What you should do.
Take the lines from the one with "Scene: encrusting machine" through the one with "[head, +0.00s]", both ends kept, and reproduce them exactly without the pictures.
*****
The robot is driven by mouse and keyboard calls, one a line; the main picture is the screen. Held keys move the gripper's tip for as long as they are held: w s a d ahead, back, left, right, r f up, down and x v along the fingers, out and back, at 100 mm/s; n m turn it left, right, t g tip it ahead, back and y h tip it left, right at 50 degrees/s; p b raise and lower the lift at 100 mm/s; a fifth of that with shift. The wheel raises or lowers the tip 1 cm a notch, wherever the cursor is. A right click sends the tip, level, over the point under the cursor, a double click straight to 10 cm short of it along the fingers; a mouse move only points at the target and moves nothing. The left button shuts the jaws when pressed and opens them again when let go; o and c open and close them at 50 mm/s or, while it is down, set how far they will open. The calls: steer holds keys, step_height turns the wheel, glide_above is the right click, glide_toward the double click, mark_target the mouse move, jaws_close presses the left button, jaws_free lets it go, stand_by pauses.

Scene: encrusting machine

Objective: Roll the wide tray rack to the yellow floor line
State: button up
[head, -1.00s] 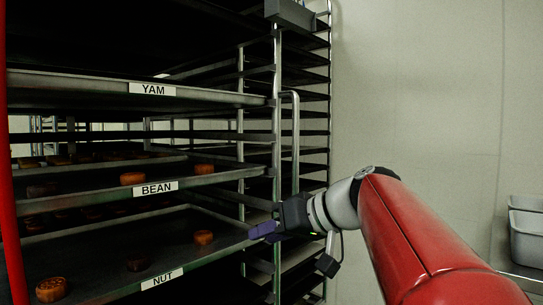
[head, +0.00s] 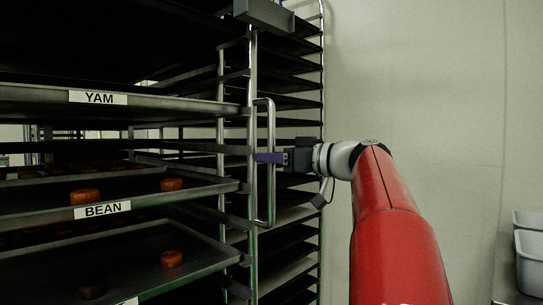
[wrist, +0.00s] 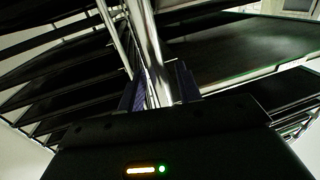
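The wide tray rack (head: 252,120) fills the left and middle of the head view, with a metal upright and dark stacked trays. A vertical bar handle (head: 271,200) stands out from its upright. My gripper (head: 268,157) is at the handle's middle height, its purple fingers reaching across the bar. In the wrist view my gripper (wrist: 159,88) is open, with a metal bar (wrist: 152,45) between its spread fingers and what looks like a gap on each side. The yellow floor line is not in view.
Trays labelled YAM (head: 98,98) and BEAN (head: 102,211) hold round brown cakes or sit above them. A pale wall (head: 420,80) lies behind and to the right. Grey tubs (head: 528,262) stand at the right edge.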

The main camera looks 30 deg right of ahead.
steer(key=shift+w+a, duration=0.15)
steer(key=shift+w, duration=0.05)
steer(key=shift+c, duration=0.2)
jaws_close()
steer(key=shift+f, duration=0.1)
*****
Output for this task.
Scene: encrusting machine

Objective: Roll the wide tray rack to the yellow floor line
State: button up
[head, -1.00s] 
[head, +0.00s] 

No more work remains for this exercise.